La guerre de libération va devenir une guerre de purification. Il est
sûr, divers recoupements en témoignent, que le Pape « prêcha sur le
thème des récompenses promises par le Christ à ceux qui prendraient sa
croix, à partir du texte bien connu de Mt 10, 37 , mais détourné de son
contexte originel : « Quiconque abandonnera pour mon nom, sa maison, ou
ses frères, ou ses sœurs, ou son père, ou sa mère, sa femme ou ses
enfants ou ses terres, en recevra le centuple et aura pour héritage la
vie éternelle. » » Robert le Moine, par exemple, prête ce propos au
pape : « Prenez donc ce chemin en rémission de vos péchés et partez,
certains de la gloire impérissable qui vous attend dans le royaume des
cieux. ». Ajoutons qu’à l’époque, une incertitude existait quant au sort des
âmes des défunts entre le décès et la résurrection promise. En tout cas,
le concile de Clermont établit ce canon : « Quiconque par sa seule
piété, non pour gagner honneur ou argent, aura pris le chemin de
Jérusalem en vue de libérer l’Église de Dieu, que son voyage lui soit
compté pour seule pénitence ». Chez les divers
chroniqueurs, « on note une tendance à accorder davantage le martyre
aux guerriers tués les armes à la main qu’aux inermes, pauperes,
armigeri, pedites et milites momentanément désarmés, ainsi qu’aux
femmes, vieillards, enfants massacrés par les Turcs, qui ne l’obtiennent
jamais » Certains soulignent toutefois que
ceux qui sont morts de faim, de soif ou noyés devraient bénéficier des
mêmes récompenses. L’allusion faite parfois aux ouvriers de la dernière
heure (Mt 20, 16) confirme cette interprétation.
Urbain II était apparu, au concile de Clermont, comme le chef de la
militia Christi. A tel point que les chefs croisés inviteront Urbain
II à prendre la tête de l’expédition, « de cette guerre que tu as
ordonnée » lui écrivent-ils, pour achever « cette guerre qui est la
tienne » Toutefois, le Pape Urbain II ne parvint pas
à regrouper la militia en chevalerie chrétienne.

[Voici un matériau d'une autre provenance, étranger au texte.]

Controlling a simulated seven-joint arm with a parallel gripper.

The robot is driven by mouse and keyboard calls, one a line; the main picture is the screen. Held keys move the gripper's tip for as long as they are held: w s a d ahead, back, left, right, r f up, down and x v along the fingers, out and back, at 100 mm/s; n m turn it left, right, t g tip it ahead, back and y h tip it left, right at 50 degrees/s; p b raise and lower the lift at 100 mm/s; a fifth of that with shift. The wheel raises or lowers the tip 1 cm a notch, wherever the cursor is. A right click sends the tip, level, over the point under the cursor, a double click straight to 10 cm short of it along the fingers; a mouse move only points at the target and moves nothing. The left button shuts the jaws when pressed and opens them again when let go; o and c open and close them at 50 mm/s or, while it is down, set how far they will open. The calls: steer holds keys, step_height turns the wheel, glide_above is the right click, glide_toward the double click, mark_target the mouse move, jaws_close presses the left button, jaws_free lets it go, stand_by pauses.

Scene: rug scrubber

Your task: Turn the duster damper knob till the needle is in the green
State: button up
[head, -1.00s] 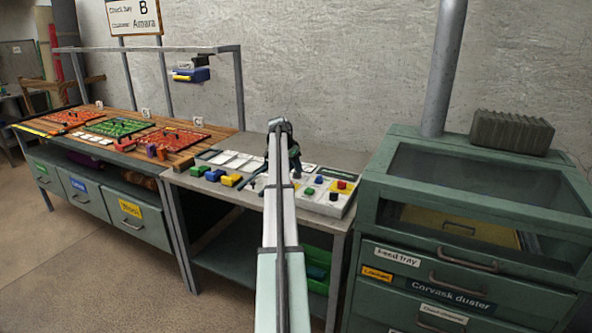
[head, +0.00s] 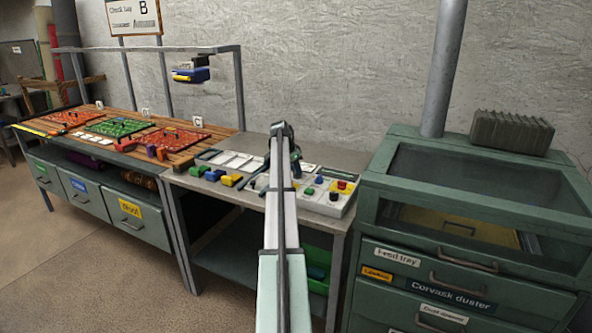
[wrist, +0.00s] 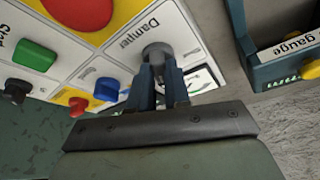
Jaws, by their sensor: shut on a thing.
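The damper knob (wrist: 157,50) is a grey round knob beside the printed word "Damper" on a white panel in the wrist view. My gripper (wrist: 160,72) is shut on it, with one dark blue finger on each side. Just right of the fingers is a small gauge (wrist: 202,80) with a dark needle-like mark and a bit of green. The fingers and gripper body cover part of this gauge, so I cannot tell where the needle stands. In the head view my arm hides the knob and gauge on the control panel (head: 345,207).
Green (wrist: 35,55), red (wrist: 78,105) and blue (wrist: 107,89) knobs sit close by on the panel. A dark blue holder labelled "gauge" (wrist: 285,62) stands to the right. In the head view, the green duster cabinet (head: 400,235) stands right of the bench.

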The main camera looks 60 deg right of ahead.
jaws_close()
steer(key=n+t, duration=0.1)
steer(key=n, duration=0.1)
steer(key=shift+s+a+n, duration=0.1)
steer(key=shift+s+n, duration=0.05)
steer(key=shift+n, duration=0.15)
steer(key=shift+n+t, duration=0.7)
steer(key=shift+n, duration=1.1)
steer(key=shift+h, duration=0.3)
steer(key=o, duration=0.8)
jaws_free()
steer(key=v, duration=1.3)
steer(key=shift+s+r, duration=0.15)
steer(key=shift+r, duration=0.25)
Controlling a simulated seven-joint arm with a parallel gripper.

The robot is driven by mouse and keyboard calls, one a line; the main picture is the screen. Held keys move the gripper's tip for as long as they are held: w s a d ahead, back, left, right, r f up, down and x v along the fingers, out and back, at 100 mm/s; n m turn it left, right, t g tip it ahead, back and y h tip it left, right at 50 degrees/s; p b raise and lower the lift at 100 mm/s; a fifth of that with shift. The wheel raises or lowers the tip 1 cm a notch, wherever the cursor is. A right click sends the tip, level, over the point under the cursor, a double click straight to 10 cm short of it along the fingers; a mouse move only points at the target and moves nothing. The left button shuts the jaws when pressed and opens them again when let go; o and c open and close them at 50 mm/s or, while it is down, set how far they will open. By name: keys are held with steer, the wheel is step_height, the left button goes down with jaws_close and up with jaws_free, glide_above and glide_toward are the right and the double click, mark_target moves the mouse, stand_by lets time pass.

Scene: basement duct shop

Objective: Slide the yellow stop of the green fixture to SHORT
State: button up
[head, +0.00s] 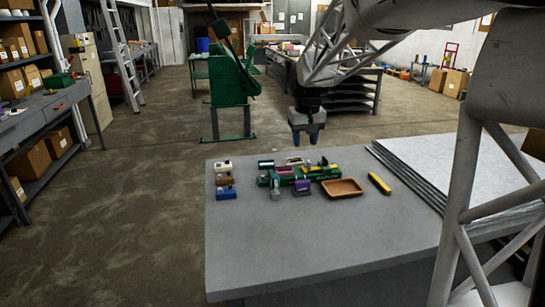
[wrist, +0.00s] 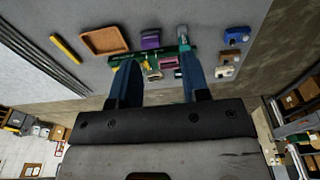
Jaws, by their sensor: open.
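The green fixture (head: 328,173) lies on the grey table. It also shows in the wrist view (wrist: 172,54), partly hidden by my fingers. A small yellow part (head: 307,170), which looks like the stop, sits on it near the middle; in the wrist view a yellow bit (wrist: 146,65) shows just right of my left finger. I cannot read a SHORT mark. My gripper (head: 310,137) points down with blue fingers, above and behind the fixture in the head view. It is open and empty, with fingers spread across the fixture in the wrist view (wrist: 157,60).
A purple block (head: 302,187) and a grey-teal piece (head: 275,191) stand at the fixture's near side. A brown tray (head: 342,188) and a yellow bar (head: 379,183) lie to the right. Blocks, one blue (head: 225,193), stand left. Stacked sheets (head: 460,165) lie far right. The table front is clear.

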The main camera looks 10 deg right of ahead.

Au XIIe siècle,
l’Église dut tenter de la diriger par l’entremise des princes. Jean de
Salisbury, par exemple, « affirme que les milites servent Dieu en
obéissant aux princes, et qu’ils sont saints en accomplissant ainsi,
indirectement, le service du Christ. »
La croisade pourrait ainsi apparaître « comme une institution de paix
dont l’action aurait l’Orient pour théâtre ». En effet, on peut penser
que « de même que les ligues de paix employaient les guerriers au
maintien de l’ordre en Occident, de même les chevaliers appelés à la
croisade chercheraient à ramener la paix en Orient en mettant les
envahisseurs à la raison. » Mais la croisade est bien plus qu’une opération
de police à l’échelle internationale.
En tout cas, entre le pacifisme du christianisme des premiers siècles et
l’appel à la croisade d’Urbain II en 1095, il y a, c’est le moins qu’on
puisse dire, « une surprenante révolution ». Mais même par rapport à la conception de saint Augustin,
il y a une évolution importante.
Pour l’historien J. Flori il semble plus adéquat de parler chez Augustin
de « guerre justifiable » que de guerre juste et a fortiori de guerre
sainte. Les expressions « guerre juste »,
« guerre sainte », « guerre sacrée » n’apparaissent pas mais la
notion est présente. Toute guerre contre l’hérétique ou
l’infidèle est-elle ipso facto juste, sainte, sacrée ? La thèse de Flori
et de dire qu’une guerre peut être considérée comme juste, sainte,
sacrée, comme croisade, « dès lors qu’elle est prêchée ou sollicitée
par le souverain pontife et décrétée dans l’intérêt du Saint-Siège,
confondu avec celui de l’Église et de la chrétienté ». Au départ chez
Augustin, la défense de l’empire romain contre les barbares se confond
avec la défense de l’ensemble des chrétiens. De même, à plusieurs
reprises, la défense de la terre chrétienne incitera les papes à
demander l’aide du pouvoir politique, d’abord pour la défense de
l’Église de Rome puis pour la défense de la Chrétienté, de la patrie commune
des chrétiens assimilée à l’Église universelle. La croisade est le
résultat d’une habitude née au IXe siècle dans la dissolution de
l’empire carolingien où le Pape appelle au secours le bras séculier en
échange de biens spirituels. Dans cette évolution, la guerre « acquiert
ipso facto un caractère sacré qui la rend à la fois juste, sainte et
méritoire ». Les souverains
pontifes, en effet, considèrent comme martyrs ceux qui meurent dans ces
combats face à des adversaires qui ne sont pas nécessairement tous des
Sarrasins ou des hérétiques. Ceux qui s’y engagent se
voient promettre des indulgences, jouissent de bénédictions et de
l’absolution de leurs péchés. Ils sont la militia sancti Petri ou,
sous Grégoire VII, les milites Christi. La guerre qui demandait
pénitence, devient elle-même pénitence et source de grâces, elle devient
méritoire et rédemptrice.
Confrontons maintenant croisade et jihad.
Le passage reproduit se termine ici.